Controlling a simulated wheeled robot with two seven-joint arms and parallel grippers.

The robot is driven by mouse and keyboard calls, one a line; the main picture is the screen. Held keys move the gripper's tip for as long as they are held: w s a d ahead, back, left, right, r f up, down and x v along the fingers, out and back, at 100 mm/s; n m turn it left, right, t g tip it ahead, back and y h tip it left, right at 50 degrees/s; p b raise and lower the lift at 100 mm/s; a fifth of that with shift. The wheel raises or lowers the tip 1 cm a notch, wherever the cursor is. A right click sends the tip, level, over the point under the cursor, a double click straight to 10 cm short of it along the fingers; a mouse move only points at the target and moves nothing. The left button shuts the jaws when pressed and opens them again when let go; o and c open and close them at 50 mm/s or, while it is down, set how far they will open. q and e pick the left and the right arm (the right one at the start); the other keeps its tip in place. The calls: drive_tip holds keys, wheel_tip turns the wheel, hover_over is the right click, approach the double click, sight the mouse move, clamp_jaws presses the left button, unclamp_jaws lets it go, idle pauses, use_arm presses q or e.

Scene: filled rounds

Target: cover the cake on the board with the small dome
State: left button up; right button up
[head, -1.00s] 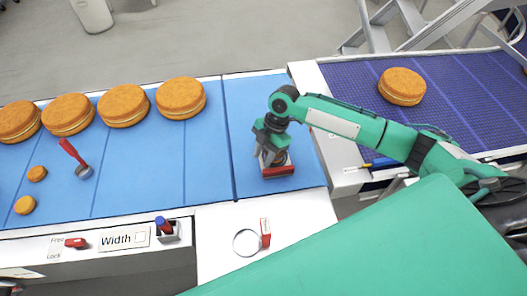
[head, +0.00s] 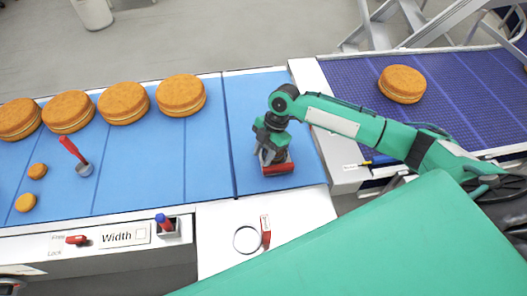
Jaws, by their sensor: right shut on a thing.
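My right gripper (head: 268,150) reaches in from the right over the blue belt. It is shut on a thing with a red part (head: 279,168); the jaws hide most of this thing, so I cannot tell its full shape. No clear dome or board shows. Thick round orange-brown cakes stand in a row at the back left, the nearest one (head: 181,95) left of my right gripper. Another cake (head: 402,84) stands on the purple belt at the right. Two small round cakes (head: 37,171) (head: 25,202) lie at the far left. My left gripper is not in view.
A small metal cup with a red handle (head: 72,150) stands on the blue belt (head: 211,150). A thin ring with a red tag (head: 247,240) lies on the white ledge. A blue-topped knob (head: 162,222) and a red lever (head: 76,239) are on the front panel.

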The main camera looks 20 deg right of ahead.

○ ○ ○ ○

From the listing above, copy every line that holds the string "robot".

Controlling a simulated wheeled robot with two seven-joint arms and parallel grippers.
The robot is driven by mouse and keyboard calls, one a line; the main picture is the screen. Held keys move the gripper's tip for as long as they are held: w s a d ahead, back, left, right, r f up, down and x v along the fingers, out and back, at 100 mm/s; n m turn it left, right, t g tip it ahead, back and y h tip it left, right at 50 degrees/s; p b raise and lower the lift at 100 mm/s; a fifth of that with shift. The wheel raises or lowers the tip 1 cm a notch, wherever the cursor is. A right click sends the tip, level, over the point under the cursor, a double click straight to 10 cm short of it along the fingers; a mouse move only points at the target and moves nothing. The left button shuts the jaws when pressed and opens them again when let go; o and c open and close them at 50 mm/s or, while it is down, set how far they will open. q and e pick the left and the right arm (the right one at the start); the other keeps its tip in place. The calls: drive_tip holds keys, wheel_tip turns the wheel, hover_over is the right click, approach the double click, sight the mouse move, clamp_jaws presses the left button, unclamp_jaws lets it go, idle pauses, use_arm presses q or e.

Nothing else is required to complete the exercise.